(Recorded data)
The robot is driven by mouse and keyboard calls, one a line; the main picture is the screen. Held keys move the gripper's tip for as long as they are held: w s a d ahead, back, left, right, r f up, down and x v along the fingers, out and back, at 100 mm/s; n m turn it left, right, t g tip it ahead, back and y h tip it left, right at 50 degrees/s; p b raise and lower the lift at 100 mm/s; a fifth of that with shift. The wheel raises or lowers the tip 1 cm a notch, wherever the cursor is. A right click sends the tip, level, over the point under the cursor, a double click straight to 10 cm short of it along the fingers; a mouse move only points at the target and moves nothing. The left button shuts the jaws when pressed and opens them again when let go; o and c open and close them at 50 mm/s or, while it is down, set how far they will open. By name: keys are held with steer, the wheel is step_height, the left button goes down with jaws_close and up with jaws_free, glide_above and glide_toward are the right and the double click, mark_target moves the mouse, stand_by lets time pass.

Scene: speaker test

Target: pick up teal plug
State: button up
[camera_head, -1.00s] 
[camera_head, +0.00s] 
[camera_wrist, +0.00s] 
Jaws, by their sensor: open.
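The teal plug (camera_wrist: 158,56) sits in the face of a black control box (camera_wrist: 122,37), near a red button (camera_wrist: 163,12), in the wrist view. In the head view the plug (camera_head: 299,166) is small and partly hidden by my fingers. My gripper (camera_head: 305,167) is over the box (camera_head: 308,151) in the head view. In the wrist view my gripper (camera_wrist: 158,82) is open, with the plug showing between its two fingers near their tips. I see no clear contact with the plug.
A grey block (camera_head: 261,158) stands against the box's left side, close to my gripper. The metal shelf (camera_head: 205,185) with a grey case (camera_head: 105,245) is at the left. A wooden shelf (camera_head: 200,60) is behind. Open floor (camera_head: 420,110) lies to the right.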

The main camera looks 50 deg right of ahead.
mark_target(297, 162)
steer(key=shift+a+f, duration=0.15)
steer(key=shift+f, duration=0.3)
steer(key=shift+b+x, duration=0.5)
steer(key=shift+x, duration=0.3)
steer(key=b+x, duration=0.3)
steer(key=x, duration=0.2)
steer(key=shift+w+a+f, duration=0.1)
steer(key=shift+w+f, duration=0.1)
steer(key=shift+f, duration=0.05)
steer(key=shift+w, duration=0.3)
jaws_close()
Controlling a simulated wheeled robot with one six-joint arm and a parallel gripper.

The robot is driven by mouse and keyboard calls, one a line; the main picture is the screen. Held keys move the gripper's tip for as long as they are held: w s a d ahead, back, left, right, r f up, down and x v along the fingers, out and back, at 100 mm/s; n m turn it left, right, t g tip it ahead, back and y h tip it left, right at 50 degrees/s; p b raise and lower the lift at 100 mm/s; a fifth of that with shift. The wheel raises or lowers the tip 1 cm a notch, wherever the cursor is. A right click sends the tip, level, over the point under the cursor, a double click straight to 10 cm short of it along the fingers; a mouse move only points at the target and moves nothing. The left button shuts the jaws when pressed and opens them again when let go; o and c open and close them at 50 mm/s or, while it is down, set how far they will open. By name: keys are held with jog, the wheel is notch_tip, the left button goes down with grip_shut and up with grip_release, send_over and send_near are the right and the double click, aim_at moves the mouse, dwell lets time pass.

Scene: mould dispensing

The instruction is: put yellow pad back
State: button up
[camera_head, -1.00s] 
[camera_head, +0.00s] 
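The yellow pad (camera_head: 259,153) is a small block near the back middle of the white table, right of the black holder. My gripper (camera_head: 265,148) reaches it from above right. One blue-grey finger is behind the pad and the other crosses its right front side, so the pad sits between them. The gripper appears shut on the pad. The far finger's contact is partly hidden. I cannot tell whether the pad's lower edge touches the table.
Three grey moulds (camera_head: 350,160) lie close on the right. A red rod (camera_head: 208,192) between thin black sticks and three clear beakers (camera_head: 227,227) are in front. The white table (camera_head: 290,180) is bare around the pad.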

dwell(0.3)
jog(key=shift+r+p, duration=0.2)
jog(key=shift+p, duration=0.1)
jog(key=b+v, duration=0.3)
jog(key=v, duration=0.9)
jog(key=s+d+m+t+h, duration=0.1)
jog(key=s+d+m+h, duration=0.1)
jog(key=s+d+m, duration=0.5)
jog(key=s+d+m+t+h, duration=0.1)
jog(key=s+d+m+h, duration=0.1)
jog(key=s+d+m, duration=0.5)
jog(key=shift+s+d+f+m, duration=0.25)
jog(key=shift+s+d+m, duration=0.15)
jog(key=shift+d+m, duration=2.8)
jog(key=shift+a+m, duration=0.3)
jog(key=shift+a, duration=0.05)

> [GIVEN PROBLEM]
Read the data above. Pull out each line in which the string "straight" appears.

> [WRITTEN RESPONSE]
The robot is driven by mouse and keyboard calls, one a line; the main picture is the screen. Held keys move the gripper's tip for as long as they are held: w s a d ahead, back, left, right, r f up, down and x v along the fingers, out and back, at 100 mm/s; n m turn it left, right, t g tip it ahead, back and y h tip it left, right at 50 degrees/s; p b raise and lower the lift at 100 mm/s; a fifth of that with shift. The wheel raises or lowers the tip 1 cm a notch, wherever the cursor is. A right click sends the tip, level, over the point under the cursor, a double click straight to 10 cm short of it along the fingers; a mouse move only points at the target and moves nothing. The left button shuts the jaws when pressed and opens them again when let go; o and c open and close them at 50 mm/s or, while it is down, set how far they will open. By name: keys are held with steer, the wheel is step_height, the left button goes down with jaws_close and up with jaws_free, glide_above and glide_toward are the right and the double click, mark_target moves the mouse, stand_by lets time pass.
The robot is driven by mouse and keyboard calls, one a line; the main picture is the screen. Held keys move the gripper's tip for as long as they are held: w s a d ahead, back, left, right, r f up, down and x v along the fingers, out and back, at 100 mm/s; n m turn it left, right, t g tip it ahead, back and y h tip it left, right at 50 degrees/s; p b raise and lower the lift at 100 mm/s; a fifth of that with shift. The wheel raises or lowers the tip 1 cm a notch, wherever the cursor is. A right click sends the tip, level, over the point under the cursor, a double click straight to 10 cm short of it along the fingers; a mouse move only points at the target and moves nothing. The left button shuts the jaws when pressed and opens them again when let go; o and c open and close them at 50 mm/s or, while it is down, set how far they will open. By name: keys are held with jog, the wheel is notch_tip, the left button goes down with grip_shut and up with grip_release, send_over and send_near are the right and the double click, aim_at moves the mouse, dwell lets time pass.

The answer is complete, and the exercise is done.